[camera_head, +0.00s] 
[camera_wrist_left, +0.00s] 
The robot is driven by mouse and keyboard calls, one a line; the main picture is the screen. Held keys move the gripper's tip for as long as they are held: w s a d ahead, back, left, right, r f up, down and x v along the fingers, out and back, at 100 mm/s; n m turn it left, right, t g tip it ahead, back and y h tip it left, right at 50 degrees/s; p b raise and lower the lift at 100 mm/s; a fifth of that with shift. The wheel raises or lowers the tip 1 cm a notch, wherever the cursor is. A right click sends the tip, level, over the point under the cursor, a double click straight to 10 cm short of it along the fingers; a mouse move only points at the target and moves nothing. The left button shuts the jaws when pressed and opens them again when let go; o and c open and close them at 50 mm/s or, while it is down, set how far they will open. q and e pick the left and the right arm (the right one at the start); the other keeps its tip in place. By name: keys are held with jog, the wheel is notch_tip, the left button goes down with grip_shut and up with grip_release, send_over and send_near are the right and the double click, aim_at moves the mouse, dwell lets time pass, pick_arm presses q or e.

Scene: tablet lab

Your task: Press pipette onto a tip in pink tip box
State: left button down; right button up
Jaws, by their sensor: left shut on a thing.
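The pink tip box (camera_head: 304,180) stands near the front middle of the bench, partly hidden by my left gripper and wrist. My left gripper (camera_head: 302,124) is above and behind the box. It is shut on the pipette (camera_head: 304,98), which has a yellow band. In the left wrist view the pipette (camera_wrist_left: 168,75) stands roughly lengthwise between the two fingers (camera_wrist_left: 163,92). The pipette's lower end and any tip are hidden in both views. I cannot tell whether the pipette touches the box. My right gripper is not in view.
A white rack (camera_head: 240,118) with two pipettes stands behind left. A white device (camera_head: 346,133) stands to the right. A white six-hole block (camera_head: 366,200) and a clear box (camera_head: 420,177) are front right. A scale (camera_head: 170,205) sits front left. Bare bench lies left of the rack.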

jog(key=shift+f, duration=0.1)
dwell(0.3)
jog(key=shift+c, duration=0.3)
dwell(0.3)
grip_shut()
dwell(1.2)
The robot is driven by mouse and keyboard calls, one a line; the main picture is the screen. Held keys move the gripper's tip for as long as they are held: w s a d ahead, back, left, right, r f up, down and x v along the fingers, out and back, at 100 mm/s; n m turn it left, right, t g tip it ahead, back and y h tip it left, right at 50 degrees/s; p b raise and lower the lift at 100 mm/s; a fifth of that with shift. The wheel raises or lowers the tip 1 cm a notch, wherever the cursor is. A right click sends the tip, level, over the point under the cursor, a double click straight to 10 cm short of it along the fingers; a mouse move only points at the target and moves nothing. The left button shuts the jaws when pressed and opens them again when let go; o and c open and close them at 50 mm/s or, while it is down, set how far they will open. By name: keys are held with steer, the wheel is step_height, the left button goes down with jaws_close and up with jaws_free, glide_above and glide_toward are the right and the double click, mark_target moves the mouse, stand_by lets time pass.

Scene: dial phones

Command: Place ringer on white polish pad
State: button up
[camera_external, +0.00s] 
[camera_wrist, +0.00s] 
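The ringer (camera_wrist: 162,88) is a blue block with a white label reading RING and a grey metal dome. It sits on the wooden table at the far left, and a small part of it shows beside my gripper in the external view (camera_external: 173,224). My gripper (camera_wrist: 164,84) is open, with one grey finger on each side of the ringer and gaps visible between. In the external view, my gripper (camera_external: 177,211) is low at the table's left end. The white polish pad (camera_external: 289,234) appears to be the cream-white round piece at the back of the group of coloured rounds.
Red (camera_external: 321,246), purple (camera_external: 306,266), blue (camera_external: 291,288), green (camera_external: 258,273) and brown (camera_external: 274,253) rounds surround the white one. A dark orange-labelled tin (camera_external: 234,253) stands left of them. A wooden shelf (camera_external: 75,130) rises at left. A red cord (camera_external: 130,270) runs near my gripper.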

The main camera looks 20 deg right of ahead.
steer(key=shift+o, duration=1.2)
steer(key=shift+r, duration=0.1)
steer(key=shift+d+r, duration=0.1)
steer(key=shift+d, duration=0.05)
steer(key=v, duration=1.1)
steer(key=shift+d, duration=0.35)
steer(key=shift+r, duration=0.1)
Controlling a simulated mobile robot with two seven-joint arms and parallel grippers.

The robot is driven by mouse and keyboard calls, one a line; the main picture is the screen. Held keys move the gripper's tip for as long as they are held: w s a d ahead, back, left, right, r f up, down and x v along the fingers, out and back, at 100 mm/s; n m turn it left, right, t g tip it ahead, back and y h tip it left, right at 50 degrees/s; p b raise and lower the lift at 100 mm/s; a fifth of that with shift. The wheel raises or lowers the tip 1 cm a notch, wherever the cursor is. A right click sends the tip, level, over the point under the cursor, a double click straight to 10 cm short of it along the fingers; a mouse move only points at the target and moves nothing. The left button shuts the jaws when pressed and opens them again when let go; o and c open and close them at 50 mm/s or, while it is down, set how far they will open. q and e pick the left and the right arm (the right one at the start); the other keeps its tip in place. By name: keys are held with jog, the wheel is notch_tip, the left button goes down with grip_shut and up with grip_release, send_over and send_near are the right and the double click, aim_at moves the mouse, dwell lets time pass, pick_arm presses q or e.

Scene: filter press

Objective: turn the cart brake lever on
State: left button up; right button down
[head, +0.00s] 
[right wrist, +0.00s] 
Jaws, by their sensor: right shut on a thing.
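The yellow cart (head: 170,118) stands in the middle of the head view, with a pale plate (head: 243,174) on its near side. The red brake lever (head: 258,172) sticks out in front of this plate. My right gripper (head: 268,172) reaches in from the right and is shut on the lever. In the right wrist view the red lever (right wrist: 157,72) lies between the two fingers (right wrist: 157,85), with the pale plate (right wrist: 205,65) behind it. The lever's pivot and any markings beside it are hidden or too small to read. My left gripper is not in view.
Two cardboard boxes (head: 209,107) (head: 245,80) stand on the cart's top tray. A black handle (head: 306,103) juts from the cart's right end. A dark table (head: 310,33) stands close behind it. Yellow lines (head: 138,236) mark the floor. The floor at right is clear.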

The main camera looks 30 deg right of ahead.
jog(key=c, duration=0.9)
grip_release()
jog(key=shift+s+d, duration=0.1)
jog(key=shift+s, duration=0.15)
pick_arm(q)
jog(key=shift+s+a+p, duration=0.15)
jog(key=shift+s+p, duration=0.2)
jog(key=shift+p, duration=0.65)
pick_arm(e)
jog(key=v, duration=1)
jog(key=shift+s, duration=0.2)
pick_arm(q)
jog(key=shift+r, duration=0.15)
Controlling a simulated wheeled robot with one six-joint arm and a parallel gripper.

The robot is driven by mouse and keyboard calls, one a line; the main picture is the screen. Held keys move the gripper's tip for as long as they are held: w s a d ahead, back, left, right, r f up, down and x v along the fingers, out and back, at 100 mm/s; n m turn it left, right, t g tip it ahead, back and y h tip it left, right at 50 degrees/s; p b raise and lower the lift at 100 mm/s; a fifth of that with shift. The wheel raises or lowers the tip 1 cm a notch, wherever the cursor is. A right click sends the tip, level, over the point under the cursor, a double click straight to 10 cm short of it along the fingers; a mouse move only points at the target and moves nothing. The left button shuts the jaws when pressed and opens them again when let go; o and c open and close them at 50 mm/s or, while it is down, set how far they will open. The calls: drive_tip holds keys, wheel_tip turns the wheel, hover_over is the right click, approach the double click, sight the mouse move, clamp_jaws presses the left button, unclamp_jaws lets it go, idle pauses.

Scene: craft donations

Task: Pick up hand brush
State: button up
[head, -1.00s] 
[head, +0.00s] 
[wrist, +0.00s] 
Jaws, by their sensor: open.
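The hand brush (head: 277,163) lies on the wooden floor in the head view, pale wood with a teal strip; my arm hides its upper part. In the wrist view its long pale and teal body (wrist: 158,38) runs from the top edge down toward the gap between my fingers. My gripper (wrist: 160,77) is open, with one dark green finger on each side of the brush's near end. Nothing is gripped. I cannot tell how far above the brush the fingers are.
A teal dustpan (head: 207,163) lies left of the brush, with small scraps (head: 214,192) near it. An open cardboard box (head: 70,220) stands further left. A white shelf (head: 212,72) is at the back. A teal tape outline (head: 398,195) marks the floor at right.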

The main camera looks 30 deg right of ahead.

───

Task goal | Among the entries above, locate the lines containing "Scene: craft donations" and "[wrist, +0.00s]", and transcribe exactly those two lines and all lines between.

Written solution |
Scene: craft donations

Task: Pick up hand brush
State: button up
[head, -1.00s] 
[head, +0.00s] 
[wrist, +0.00s] 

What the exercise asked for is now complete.